Validating the self-consistency of an MSM

Considering the challenges involved in constructing an MSM, it is important to first test that the MSM is self-consistent, i.e. agrees with the data used in its construction. These tests can be performed on both the fine-graned (microstate-based) and coarse-grained (lumped) transition matrix. In particular, one challenge that often occurs is whether the lag time is sufficiently long to make the chosen state decomposition Markovian (i.e. do conformations within a state kinetically interconvert on timescales faster than the lag time and only make transitions to other states on slower timescales). There are several means to test this, including the Swope –Pitera eigenvalue test [31], information theoretic approaches [32], Chapman- Kolmogorov tests [19], and Bayesian Model selection approaches [23].

What can be done if the MSM fails the test? One natural approach is to run additional simulations in an adaptive manner in order to improve the model and pass the tests; this can be very efficient, but involves additional simulation which is not always practical. If one chooses not to use any addition simulation, the natural approaches are to either examine longer lag times (at the potential cost of some loss in temporal and/or spatial resolution) or construct a more fine-grained state decomposition (at the potential cost of some loss in statistical precision). We refer the reader to the works cited above for more details, but stress that such tests exist and are a critical step in MSM construction.
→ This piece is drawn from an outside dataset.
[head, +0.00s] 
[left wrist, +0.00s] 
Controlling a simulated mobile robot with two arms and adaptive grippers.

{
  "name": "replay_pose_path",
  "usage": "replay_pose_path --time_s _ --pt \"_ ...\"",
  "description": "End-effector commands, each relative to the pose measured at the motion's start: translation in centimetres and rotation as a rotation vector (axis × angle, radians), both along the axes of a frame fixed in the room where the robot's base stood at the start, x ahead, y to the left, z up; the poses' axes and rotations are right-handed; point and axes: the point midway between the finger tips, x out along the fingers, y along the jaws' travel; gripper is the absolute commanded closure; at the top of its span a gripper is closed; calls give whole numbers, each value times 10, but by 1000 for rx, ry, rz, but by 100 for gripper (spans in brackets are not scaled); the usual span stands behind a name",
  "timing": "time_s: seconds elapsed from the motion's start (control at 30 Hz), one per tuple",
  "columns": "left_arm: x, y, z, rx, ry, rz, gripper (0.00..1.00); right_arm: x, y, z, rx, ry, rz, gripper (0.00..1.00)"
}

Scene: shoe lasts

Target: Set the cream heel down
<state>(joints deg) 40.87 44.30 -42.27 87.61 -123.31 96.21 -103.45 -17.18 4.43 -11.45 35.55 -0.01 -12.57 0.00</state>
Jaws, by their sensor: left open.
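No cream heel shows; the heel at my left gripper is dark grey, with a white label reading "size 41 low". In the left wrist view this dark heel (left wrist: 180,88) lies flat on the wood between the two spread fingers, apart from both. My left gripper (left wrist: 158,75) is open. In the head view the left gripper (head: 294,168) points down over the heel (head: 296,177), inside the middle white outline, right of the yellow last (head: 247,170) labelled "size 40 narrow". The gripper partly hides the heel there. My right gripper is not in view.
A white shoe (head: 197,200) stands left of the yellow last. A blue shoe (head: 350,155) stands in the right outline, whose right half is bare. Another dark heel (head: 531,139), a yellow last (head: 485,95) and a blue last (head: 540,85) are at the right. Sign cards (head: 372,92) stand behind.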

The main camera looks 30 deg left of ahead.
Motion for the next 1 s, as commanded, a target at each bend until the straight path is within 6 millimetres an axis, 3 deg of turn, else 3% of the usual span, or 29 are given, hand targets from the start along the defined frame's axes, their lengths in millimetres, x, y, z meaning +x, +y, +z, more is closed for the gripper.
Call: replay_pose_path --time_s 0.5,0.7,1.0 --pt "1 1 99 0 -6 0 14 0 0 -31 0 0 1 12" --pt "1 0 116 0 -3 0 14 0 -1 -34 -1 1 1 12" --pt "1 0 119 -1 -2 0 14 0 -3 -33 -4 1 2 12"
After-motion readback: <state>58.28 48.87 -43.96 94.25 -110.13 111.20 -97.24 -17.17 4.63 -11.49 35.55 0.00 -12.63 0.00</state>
Connecting to experimental data

The quantitative prediction of experimental data is a primary goal of MSM creation. How is this done? Like any kinetic model involving states and rates, MSMs can take some initial conditions and report the state probabilities vs time. As in any simulation, in order to connect to experiment, one must be able to connect properties of the state to experimental observables. MSMs facilitate this by only requiring one to relate properties of the state to experiment (eg what is the IR spectra of the structures in this state?), then use the MSM to calculate the probability that each state is found at a given time t, and then perform a weighted average.

Visualization schemes

Finally, once one has done the above, it is natural to employ various visualization schemes to gain insight from the model. The most natural scheme is to examine the states and transitions in the coarse grained MSM for mechanistic properties. More recently, Transition Path Theory (TPT) [19, 33, 34] has been used to calculate the flux of relevant pathways, which aids in visualizing key mechanistic steps.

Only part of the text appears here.